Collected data
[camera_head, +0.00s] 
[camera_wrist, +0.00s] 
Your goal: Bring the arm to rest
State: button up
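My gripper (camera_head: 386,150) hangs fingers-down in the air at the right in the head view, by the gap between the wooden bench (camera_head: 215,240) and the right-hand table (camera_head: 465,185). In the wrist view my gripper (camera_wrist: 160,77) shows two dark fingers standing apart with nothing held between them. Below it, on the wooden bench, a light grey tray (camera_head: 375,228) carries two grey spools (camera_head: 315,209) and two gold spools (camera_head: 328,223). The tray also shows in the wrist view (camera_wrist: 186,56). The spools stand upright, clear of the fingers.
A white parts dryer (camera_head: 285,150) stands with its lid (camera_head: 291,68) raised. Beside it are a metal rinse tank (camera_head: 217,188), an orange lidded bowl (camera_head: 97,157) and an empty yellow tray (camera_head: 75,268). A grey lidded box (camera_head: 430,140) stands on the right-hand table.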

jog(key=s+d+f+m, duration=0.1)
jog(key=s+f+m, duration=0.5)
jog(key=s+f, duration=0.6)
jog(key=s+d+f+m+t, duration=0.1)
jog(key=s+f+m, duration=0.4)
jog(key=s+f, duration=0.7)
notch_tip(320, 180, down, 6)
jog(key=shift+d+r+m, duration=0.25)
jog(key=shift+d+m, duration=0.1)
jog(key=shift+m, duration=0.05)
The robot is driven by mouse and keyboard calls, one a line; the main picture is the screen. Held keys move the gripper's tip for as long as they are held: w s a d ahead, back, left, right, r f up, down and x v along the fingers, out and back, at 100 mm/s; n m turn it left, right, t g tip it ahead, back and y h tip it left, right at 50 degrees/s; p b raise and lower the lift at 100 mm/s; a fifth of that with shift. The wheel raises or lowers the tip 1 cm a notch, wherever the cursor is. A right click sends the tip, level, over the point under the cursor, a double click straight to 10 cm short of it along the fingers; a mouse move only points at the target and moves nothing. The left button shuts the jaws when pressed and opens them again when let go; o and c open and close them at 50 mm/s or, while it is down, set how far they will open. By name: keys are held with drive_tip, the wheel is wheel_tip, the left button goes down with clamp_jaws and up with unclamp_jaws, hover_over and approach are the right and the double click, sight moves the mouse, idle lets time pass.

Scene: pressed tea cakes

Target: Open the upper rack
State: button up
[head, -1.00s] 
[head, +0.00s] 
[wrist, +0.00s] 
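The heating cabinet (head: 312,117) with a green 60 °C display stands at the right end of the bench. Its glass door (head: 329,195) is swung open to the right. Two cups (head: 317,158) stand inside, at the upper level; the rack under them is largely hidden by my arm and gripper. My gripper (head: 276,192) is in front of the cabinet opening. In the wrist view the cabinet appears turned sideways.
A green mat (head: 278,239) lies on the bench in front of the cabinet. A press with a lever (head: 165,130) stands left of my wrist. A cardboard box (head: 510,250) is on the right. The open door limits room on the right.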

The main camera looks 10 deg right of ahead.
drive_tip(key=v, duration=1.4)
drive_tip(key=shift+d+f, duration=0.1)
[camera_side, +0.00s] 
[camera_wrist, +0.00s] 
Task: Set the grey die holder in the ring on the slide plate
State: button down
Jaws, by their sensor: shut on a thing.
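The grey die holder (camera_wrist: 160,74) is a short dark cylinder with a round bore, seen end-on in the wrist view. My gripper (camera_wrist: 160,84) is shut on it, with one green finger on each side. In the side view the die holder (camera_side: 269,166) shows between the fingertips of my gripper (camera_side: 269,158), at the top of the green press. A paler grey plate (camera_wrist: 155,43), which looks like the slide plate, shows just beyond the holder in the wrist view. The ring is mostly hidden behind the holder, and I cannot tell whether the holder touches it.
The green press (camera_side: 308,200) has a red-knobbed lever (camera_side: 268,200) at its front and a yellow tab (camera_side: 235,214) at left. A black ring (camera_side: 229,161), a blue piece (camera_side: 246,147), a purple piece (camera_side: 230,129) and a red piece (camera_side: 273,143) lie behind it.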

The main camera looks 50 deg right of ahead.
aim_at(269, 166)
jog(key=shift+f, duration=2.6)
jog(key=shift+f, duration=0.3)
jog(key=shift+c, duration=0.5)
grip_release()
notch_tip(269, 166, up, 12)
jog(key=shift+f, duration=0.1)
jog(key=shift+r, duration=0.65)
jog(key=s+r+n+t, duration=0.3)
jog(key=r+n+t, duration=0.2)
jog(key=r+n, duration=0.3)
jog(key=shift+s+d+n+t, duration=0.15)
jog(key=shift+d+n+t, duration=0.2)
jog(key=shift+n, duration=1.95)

* * *

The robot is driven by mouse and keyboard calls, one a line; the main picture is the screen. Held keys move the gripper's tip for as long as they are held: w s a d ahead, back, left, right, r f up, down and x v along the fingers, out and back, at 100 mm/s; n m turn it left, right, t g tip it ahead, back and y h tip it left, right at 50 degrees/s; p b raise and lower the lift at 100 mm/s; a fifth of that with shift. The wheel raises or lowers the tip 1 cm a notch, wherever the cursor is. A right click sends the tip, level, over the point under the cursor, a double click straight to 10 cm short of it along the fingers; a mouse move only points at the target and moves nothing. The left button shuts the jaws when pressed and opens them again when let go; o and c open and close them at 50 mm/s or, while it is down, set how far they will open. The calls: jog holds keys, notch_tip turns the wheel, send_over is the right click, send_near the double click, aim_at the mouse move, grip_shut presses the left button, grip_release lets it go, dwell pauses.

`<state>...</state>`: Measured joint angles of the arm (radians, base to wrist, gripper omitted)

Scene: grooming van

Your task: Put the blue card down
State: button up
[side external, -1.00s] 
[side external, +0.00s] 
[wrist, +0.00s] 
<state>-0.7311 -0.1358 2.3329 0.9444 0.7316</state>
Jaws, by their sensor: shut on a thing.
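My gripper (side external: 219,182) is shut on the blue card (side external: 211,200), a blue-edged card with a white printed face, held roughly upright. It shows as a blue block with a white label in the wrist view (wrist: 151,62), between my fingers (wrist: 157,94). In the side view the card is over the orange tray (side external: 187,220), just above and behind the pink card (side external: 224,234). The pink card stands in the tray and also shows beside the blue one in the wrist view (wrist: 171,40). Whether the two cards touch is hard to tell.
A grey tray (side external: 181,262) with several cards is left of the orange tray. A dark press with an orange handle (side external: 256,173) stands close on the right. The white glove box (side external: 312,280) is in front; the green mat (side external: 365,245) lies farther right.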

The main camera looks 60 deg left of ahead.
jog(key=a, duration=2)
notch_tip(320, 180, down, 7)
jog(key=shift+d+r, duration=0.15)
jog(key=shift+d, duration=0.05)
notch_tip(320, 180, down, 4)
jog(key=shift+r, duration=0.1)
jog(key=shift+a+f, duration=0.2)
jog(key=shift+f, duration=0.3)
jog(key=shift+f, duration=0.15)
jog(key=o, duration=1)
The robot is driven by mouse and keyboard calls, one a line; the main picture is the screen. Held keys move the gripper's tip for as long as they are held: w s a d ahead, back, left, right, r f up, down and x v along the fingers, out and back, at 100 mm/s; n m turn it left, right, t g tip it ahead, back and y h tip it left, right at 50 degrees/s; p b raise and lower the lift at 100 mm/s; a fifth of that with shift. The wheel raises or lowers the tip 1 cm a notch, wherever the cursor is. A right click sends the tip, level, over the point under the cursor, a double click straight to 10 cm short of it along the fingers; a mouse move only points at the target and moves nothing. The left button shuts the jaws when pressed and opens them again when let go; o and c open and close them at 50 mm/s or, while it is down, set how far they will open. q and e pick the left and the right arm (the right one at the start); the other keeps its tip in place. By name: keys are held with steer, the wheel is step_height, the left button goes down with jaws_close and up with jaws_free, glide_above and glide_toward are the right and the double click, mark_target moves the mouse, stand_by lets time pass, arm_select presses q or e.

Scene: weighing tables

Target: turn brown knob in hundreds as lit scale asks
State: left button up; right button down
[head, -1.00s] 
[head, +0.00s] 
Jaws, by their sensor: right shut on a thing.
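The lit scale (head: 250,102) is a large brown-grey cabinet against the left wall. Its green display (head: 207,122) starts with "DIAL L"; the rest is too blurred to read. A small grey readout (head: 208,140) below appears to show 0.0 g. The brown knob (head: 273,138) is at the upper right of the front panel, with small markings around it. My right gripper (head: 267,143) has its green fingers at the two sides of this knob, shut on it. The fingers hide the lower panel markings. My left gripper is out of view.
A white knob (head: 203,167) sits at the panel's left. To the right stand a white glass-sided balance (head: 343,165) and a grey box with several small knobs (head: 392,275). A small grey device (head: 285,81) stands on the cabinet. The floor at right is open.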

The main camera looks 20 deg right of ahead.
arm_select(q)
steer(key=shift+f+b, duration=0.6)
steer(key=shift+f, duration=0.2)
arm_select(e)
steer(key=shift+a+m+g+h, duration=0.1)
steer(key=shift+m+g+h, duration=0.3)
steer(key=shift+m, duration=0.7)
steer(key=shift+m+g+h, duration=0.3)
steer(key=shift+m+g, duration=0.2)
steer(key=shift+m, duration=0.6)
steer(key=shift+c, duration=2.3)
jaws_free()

THE EXERCISE.
Check each line of the records above for the string "Scene", and report every line that has it.

WRITTEN SOLUTION.
Scene: pressed tea cakes
Scene: grooming van
Scene: weighing tables

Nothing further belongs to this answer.